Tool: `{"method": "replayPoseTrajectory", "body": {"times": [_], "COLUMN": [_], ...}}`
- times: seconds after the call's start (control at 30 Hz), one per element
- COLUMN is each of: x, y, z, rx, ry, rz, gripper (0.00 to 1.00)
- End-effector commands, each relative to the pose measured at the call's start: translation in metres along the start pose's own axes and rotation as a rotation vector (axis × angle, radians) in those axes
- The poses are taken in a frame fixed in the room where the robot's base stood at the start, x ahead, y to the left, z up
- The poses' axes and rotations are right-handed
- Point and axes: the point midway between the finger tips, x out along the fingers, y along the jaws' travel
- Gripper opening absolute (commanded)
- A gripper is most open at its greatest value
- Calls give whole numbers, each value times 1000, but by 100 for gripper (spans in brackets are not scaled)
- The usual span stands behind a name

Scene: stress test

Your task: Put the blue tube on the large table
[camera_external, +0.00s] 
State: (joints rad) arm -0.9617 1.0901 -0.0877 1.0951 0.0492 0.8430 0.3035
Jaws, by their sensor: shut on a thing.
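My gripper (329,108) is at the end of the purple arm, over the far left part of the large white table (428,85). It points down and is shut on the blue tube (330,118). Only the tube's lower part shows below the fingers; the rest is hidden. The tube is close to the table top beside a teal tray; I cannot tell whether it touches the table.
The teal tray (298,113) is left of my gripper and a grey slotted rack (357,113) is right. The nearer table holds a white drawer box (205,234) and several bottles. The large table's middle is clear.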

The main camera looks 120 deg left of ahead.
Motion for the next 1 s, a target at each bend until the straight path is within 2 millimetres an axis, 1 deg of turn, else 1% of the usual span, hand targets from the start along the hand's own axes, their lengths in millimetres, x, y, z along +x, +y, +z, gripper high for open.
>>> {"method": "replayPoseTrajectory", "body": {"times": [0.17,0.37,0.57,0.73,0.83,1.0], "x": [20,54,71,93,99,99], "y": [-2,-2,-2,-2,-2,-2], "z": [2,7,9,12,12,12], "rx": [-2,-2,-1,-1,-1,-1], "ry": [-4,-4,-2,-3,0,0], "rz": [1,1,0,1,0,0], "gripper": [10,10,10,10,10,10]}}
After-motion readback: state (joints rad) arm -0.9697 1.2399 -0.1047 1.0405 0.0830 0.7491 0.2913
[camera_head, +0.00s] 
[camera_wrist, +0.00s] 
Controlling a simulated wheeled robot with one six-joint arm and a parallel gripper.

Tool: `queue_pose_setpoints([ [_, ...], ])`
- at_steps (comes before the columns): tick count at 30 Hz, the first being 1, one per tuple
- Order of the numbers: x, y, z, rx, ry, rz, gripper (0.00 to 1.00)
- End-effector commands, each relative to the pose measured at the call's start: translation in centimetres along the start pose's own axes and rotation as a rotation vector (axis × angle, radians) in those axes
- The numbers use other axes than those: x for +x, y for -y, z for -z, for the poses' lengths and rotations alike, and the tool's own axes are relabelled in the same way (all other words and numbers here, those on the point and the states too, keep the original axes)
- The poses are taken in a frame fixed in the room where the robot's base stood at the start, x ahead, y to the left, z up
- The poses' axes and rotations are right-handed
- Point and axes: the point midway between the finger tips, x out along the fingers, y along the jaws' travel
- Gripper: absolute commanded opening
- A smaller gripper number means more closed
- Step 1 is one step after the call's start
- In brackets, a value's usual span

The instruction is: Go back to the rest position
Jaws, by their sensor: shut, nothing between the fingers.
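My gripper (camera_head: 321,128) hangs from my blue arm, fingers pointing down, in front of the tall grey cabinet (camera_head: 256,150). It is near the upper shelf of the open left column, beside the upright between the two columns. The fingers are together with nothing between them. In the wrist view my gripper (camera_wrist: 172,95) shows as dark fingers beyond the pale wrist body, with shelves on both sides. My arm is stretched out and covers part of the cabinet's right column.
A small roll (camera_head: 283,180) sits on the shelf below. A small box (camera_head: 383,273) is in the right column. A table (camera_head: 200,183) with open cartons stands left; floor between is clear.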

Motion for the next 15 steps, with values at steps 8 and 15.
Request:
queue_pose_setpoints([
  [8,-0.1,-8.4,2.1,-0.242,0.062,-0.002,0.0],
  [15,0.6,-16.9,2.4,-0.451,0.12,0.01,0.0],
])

★ ★ ★ ★ ★ ★ ★

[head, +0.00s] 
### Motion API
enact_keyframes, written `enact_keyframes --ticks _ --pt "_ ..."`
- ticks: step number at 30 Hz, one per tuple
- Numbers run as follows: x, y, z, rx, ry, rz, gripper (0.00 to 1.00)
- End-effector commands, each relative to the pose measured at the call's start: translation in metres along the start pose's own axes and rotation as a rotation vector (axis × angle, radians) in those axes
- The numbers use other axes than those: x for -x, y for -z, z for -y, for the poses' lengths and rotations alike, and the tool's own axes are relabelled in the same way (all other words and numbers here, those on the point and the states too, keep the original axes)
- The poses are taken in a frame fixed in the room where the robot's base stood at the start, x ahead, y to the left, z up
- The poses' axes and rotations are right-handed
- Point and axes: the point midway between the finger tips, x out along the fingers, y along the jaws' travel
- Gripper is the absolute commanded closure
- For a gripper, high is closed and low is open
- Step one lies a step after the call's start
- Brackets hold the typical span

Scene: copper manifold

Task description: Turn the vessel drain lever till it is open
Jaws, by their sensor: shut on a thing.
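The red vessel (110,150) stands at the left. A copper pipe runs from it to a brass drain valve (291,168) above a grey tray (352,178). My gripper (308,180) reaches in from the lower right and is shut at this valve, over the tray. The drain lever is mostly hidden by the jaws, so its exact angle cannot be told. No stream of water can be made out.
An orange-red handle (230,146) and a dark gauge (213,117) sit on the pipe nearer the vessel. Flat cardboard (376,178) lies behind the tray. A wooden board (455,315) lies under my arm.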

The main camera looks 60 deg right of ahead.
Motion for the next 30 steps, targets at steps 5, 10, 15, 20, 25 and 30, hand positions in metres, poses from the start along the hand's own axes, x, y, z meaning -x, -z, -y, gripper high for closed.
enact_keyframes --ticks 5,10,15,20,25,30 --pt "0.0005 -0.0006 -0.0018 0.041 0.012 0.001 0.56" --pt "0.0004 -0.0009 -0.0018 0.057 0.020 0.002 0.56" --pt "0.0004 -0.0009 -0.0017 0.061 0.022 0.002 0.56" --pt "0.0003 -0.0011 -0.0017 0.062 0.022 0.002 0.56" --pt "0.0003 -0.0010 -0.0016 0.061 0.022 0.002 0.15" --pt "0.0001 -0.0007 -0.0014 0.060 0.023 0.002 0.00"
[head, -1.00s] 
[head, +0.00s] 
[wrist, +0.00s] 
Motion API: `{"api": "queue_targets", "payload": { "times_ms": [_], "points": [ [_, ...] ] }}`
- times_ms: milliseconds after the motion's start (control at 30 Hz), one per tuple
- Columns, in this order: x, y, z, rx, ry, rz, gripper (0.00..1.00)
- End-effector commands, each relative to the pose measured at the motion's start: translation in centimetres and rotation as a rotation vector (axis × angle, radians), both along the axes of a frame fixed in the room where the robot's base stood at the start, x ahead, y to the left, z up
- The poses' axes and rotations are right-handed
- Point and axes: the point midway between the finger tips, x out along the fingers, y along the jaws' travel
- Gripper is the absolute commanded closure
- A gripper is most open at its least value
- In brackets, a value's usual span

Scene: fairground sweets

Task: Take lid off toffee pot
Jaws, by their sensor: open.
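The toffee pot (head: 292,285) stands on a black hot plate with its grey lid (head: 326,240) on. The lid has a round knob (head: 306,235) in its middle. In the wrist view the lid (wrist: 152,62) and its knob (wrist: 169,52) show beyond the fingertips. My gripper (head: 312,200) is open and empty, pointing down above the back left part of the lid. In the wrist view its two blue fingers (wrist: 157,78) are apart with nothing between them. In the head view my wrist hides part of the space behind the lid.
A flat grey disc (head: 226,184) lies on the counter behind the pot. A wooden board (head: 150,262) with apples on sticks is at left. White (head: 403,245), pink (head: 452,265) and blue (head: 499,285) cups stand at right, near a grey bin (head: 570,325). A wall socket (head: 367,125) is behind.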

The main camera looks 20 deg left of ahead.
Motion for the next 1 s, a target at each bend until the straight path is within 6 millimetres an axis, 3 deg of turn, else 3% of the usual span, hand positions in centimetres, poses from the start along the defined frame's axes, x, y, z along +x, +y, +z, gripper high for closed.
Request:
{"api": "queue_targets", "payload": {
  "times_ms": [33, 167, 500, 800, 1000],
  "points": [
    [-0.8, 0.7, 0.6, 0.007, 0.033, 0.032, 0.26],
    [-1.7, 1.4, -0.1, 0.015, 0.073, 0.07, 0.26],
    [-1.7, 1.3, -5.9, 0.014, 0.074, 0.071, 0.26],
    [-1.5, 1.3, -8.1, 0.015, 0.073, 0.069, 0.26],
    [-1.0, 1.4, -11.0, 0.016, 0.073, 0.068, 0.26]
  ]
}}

★ ★ ★ ★ ★ ★ ★

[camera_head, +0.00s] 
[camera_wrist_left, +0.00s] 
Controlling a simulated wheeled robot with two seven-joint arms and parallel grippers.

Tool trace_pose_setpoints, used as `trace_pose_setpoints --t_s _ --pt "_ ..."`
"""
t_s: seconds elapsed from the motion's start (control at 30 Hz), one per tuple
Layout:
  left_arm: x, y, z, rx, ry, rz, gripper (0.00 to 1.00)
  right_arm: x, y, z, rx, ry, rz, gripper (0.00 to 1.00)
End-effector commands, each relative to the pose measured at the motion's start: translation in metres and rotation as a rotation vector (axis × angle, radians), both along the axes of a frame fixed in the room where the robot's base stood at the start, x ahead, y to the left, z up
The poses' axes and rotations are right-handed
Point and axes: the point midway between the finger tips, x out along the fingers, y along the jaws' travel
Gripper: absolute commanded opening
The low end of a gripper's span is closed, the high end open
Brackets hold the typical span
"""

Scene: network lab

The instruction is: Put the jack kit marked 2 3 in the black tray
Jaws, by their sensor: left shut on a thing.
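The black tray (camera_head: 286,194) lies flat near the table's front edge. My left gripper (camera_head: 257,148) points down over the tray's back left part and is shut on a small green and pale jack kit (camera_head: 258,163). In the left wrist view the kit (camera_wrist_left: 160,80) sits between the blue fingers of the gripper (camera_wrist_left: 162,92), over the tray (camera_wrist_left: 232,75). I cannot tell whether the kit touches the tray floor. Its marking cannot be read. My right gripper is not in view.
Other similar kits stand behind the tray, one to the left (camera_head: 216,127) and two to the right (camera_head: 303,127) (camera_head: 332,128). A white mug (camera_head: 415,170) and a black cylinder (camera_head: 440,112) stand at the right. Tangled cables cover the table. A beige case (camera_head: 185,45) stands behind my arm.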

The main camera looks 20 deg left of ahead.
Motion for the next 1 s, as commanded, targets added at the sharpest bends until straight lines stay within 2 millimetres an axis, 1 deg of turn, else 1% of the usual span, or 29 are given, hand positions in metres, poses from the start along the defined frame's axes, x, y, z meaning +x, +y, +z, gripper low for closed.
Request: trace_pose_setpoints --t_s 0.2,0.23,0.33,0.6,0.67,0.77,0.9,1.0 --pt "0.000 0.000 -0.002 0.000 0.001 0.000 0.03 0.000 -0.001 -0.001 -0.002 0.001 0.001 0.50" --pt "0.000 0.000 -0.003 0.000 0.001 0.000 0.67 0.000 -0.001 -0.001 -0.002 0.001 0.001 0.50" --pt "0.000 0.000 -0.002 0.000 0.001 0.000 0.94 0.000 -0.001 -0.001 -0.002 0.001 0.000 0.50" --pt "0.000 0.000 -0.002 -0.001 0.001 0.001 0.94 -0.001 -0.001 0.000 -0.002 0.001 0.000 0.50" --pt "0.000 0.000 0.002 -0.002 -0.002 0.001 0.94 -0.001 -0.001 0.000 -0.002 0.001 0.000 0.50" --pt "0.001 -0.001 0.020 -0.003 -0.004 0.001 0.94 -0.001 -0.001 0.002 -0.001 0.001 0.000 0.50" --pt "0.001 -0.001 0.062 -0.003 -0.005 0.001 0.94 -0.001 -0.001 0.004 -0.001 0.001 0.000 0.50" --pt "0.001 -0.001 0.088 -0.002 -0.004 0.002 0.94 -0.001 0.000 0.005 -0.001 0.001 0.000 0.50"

★ ★ ★ ★ ★ ★ ★

■ WRITTEN EXERCISE
Each line that has the word "absolute" should be copied.

■ OUTPUT OF THE EXERCISE
- Gripper opening absolute (commanded)
- Gripper: absolute commanded opening
- Gripper is the absolute commanded closure
- Gripper is the absolute commanded closure
Gripper: absolute commanded opening

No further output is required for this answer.